Rm220: Has there been any criticism of making the “villain” of the book a homosexual person?
FP: No, but I’m sort of nervous about it. My German editor said, oddly, that he wasn’t concerned about the reaction of the German readership to the book but that he was concerned about the reaction of the gay community in Germany to the book. I said, “Really?!” The thing is, as we all know, sexual preference and one’s moral nature are not connected. Within the gay community, the straight community, this community, that community, the range of saintly to demonic is the same. Just because you’re one way or another doesn’t give you a leg up on morality, one way or the other.
Also, the book has been described as talking about a period of decadence, but I don’t myself particularly see cross-dressing as decadent. I was confused about what that means. I just see Lou as a figure who was born at the wrong time.
Rm220: Speaking of the timeframe, I wanted to know about your decision to end the book in the 2000s, particularly with a video still of that hand from Carrie.

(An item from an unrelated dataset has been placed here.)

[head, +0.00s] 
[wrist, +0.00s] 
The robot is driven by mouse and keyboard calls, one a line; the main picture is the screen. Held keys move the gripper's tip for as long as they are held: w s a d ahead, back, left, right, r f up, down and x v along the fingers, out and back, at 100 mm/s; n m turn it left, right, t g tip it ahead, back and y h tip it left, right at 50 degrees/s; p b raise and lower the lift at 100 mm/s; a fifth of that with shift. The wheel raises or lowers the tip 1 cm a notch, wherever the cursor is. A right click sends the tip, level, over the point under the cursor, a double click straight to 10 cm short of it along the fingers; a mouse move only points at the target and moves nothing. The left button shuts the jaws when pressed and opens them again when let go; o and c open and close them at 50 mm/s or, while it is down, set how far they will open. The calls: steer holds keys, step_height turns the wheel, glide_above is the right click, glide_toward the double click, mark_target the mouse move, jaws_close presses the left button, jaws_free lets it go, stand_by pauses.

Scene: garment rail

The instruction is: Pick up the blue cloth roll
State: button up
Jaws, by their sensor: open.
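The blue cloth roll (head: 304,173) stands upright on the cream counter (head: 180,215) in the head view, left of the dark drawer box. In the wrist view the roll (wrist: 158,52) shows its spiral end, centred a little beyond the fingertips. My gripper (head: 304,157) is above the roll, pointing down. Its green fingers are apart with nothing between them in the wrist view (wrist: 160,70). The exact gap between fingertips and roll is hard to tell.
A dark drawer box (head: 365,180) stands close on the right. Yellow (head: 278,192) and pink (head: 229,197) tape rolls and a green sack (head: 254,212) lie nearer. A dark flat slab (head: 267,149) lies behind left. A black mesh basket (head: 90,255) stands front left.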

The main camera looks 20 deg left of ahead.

FP: People like Lou or like Hitler—you think they’re safely under the ground and then they just pop up again. We can’t rid ourselves of that. Somehow it seems to be part of the species. Just when you think it’s over, it turns out not to be over. I wanted to bring it into the present because, unfortunately, it exists in the present. Carrie, if you look at her story, is just a normal girl—except that she has some telekinetic powers—who’s tormented until she becomes a mass murderer. It’s a story that just keeps happening.